INFORMATION SUPPLIED –

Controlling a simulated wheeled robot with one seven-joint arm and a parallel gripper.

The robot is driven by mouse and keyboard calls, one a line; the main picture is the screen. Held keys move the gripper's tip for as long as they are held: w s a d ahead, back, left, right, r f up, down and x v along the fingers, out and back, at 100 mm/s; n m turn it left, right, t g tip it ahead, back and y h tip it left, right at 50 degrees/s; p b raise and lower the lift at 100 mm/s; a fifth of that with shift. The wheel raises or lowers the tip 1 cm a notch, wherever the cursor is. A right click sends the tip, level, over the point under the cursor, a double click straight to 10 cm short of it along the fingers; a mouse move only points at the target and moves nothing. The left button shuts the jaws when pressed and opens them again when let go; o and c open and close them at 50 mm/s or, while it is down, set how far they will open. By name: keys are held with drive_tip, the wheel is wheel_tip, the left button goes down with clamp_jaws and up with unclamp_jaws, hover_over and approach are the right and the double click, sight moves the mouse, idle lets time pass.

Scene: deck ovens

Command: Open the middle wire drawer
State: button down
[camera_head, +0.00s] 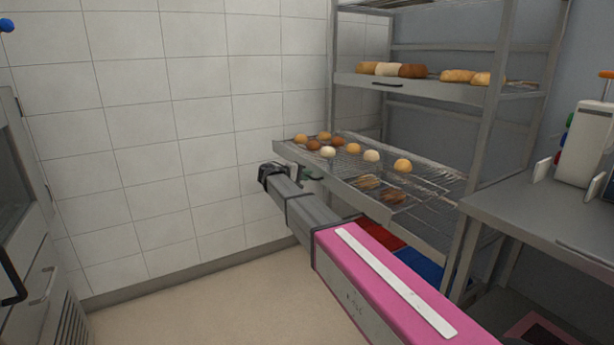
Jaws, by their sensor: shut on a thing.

WHAT YOU SHOULD DO –
Without the pictures, print the whole listing exactly as given.

SOLUTION TO THE EXERCISE –
Controlling a simulated wheeled robot with one seven-joint arm and a parallel gripper.

The robot is driven by mouse and keyboard calls, one a line; the main picture is the screen. Held keys move the gripper's tip for as long as they are held: w s a d ahead, back, left, right, r f up, down and x v along the fingers, out and back, at 100 mm/s; n m turn it left, right, t g tip it ahead, back and y h tip it left, right at 50 degrees/s; p b raise and lower the lift at 100 mm/s; a fifth of that with shift. The wheel raises or lowers the tip 1 cm a notch, wherever the cursor is. A right click sends the tip, level, over the point under the cursor, a double click straight to 10 cm short of it along the fingers; a mouse move only points at the target and moves nothing. The left button shuts the jaws when pressed and opens them again when let go; o and c open and close them at 50 mm/s or, while it is down, set how far they will open. By name: keys are held with drive_tip, the wheel is wheel_tip, the left button goes down with clamp_jaws and up with unclamp_jaws, hover_over and approach are the right and the double click, sight moves the mouse, idle lets time pass.

Scene: deck ovens

Command: Open the middle wire drawer
State: button down
[camera_head, +0.00s] 
Jaws, by their sensor: shut on a thing.

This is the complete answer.